» **Description of the task**
Starting with the line that contains "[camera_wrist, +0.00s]" and stopping after the line that contains "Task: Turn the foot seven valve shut", output every line exactly as it stands.

» **Data**
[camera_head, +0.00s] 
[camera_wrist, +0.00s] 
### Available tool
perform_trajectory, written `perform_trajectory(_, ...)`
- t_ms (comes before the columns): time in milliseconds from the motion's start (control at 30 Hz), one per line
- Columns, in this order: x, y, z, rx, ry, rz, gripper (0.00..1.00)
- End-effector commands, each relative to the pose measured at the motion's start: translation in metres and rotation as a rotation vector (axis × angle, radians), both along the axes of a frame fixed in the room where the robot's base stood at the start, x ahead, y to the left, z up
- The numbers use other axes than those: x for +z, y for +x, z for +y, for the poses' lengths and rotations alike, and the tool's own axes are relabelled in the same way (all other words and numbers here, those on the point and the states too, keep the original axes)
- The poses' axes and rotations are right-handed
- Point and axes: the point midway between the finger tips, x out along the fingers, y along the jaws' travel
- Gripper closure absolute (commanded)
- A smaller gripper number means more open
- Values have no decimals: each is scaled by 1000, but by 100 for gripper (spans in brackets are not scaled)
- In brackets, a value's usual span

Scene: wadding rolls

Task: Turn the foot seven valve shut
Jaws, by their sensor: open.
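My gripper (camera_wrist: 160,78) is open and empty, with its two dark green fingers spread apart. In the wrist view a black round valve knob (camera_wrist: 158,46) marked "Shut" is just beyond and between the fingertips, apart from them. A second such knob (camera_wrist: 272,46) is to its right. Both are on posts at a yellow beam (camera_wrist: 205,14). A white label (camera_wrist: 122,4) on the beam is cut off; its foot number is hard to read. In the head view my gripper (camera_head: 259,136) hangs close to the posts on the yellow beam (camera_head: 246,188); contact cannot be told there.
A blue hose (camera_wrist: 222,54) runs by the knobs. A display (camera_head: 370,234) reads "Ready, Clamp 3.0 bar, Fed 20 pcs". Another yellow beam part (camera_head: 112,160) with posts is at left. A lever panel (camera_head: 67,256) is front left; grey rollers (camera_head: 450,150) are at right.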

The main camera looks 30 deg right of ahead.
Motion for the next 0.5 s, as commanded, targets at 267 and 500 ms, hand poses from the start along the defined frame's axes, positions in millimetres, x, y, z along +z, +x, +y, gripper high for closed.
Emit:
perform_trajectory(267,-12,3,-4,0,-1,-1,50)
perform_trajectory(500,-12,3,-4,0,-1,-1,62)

» **Exercise solution**
[camera_wrist, +0.00s] 
### Available tool
perform_trajectory, written `perform_trajectory(_, ...)`
- t_ms (comes before the columns): time in milliseconds from the motion's start (control at 30 Hz), one per line
- Columns, in this order: x, y, z, rx, ry, rz, gripper (0.00..1.00)
- End-effector commands, each relative to the pose measured at the motion's start: translation in metres and rotation as a rotation vector (axis × angle, radians), both along the axes of a frame fixed in the room where the robot's base stood at the start, x ahead, y to the left, z up
- The numbers use other axes than those: x for +z, y for +x, z for +y, for the poses' lengths and rotations alike, and the tool's own axes are relabelled in the same way (all other words and numbers here, those on the point and the states too, keep the original axes)
- The poses' axes and rotations are right-handed
- Point and axes: the point midway between the finger tips, x out along the fingers, y along the jaws' travel
- Gripper closure absolute (commanded)
- A smaller gripper number means more open
- Values have no decimals: each is scaled by 1000, but by 100 for gripper (spans in brackets are not scaled)
- In brackets, a value's usual span

Scene: wadding rolls

Task: Turn the foot seven valve shut

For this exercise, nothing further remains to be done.